EXERCISE PROMPT:
Each line of the material must be returned exactly.

RECORDED INFORMATION:
■ ■ ■ ■ ■

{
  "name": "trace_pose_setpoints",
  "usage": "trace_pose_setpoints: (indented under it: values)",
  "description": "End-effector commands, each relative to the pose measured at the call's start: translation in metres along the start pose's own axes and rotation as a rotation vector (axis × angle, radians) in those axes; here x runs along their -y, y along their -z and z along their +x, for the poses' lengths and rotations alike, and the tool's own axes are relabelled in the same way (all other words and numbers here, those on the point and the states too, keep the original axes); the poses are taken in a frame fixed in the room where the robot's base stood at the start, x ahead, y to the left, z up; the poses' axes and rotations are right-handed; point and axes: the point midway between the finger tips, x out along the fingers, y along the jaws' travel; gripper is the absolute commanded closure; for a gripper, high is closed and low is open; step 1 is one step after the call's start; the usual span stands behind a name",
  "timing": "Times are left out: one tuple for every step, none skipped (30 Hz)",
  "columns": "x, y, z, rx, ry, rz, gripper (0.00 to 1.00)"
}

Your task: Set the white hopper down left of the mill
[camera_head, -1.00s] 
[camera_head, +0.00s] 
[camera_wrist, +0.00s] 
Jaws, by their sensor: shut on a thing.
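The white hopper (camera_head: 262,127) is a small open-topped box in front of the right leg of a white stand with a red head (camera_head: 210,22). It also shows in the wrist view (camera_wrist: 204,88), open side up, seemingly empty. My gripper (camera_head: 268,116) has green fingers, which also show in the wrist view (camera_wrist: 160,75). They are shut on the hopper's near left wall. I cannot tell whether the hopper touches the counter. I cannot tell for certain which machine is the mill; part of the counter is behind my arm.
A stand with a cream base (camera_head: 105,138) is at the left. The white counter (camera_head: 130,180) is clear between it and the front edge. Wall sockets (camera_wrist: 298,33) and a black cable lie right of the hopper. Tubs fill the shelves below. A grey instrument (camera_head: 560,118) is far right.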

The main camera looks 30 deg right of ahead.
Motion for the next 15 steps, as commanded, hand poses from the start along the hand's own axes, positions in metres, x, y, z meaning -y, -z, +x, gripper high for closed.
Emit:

■ ■ ■ ■ ■

REPLY TO THE TASK:
{
  "name": "trace_pose_setpoints",
  "usage": "trace_pose_setpoints: (indented under it: values)",
  "description": "End-effector commands, each relative to the pose measured at the call's start: translation in metres along the start pose's own axes and rotation as a rotation vector (axis × angle, radians) in those axes; here x runs along their -y, y along their -z and z along their +x, for the poses' lengths and rotations alike, and the tool's own axes are relabelled in the same way (all other words and numbers here, those on the point and the states too, keep the original axes); the poses are taken in a frame fixed in the room where the robot's base stood at the start, x ahead, y to the left, z up; the poses' axes and rotations are right-handed; point and axes: the point midway between the finger tips, x out along the fingers, y along the jaws' travel; gripper is the absolute commanded closure; for a gripper, high is closed and low is open; step 1 is one step after the call's start; the usual span stands behind a name",
  "timing": "Times are left out: one tuple for every step, none skipped (30 Hz)",
  "columns": "x, y, z, rx, ry, rz, gripper (0.00 to 1.00)"
}

Your task: Set the white hopper down left of the mill
[camera_head, -1.00s] 
[camera_head, +0.00s] 
[camera_wrist, +0.00s] 
Jaws, by their sensor: shut on a thing.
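The white hopper (camera_head: 262,127) is a small open-topped box in front of the right leg of a white stand with a red head (camera_head: 210,22). It also shows in the wrist view (camera_wrist: 204,88), open side up, seemingly empty. My gripper (camera_head: 268,116) has green fingers, which also show in the wrist view (camera_wrist: 160,75). They are shut on the hopper's near left wall. I cannot tell whether the hopper touches the counter. I cannot tell for certain which machine is the mill; part of the counter is behind my arm.
A stand with a cream base (camera_head: 105,138) is at the left. The white counter (camera_head: 130,180) is clear between it and the front edge. Wall sockets (camera_wrist: 298,33) and a black cable lie right of the hopper. Tubs fill the shelves below. A grey instrument (camera_head: 560,118) is far right.

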The main camera looks 30 deg right of ahead.
Motion for the next 15 steps, as commanded, hand poses from the start along the hand's own axes, positions in metres, x, y, z meaning -y, -z, +x, gripper high for closed.
Emit:

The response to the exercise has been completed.